Um primeiro passo é definir a aceção artística da palavra, correntemente usada para descrever todo o tipo de acidentes e desgraças. Como se escreve logo no início, “a forma nasce não enquanto reflexão intemporal acerca da condição humana, mas enquanto meio mediante o qual uma civilização em particular lida durante um momento histórico fugaz com os conflitos que a assolam”.
Na sua génese, no século V a.C., o século de Péricles e da democracia, Eagleton considera que mais do que manifestar uma dimensão política, a tragédia é, em si mesma, uma instituição política, não apenas por utilizar a mitologia como material para analisar questões da atualidade ateniense, como a passagem da lei de Talião à justiça de tribunal (trabalhada por Ésquilo na “Oresteia”), como por ser, na sua própria apresentação, uma forma de “educação ético-política que ajudava a inculcar a virtude cívica”.

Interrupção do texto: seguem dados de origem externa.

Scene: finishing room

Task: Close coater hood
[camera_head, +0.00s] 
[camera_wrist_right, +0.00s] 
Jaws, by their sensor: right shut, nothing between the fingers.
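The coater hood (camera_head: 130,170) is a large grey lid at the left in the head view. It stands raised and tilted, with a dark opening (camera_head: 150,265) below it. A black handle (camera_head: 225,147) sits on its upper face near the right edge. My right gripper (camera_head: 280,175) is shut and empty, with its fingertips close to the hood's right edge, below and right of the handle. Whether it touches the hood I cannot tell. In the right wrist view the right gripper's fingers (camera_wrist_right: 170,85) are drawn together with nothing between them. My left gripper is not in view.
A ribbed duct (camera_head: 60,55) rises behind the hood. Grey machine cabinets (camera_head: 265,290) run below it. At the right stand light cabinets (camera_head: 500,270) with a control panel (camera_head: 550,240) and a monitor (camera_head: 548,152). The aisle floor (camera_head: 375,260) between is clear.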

Não por acaso, as representações trágicas, ocorridas durante as “grandes dionísias”, eram financiadas por indivíduos eleitos pela cidade-Estado, sendo criado um fundo especial para pagar entradas aos cidadãos mais pobres. Ali se cumpria o que Schiller viria a reclamar milénios depois: “Uma arte elitista para todos”.
Dependendo geralmente de um movimento triádico – um desafio à ordem cósmica motivado pela “húbris”, um castigo à insolência na forma da “némesis” e uma “catarse” capaz de restaurar o equilíbrio –, a anatomia da tragédia é primeiro descrita por Aristóteles, que diz que ela deverá instilar “o temor e a compaixão”.
Eagleton cavalga depois pelos séculos, munindo-se de autores como Hegel, Nietzsche, Benjamin ou Steiner para analisar o modo como a tragédia continuou a operar no interior de diferentes contextos históricos – e como sobreviveu à idade moderna.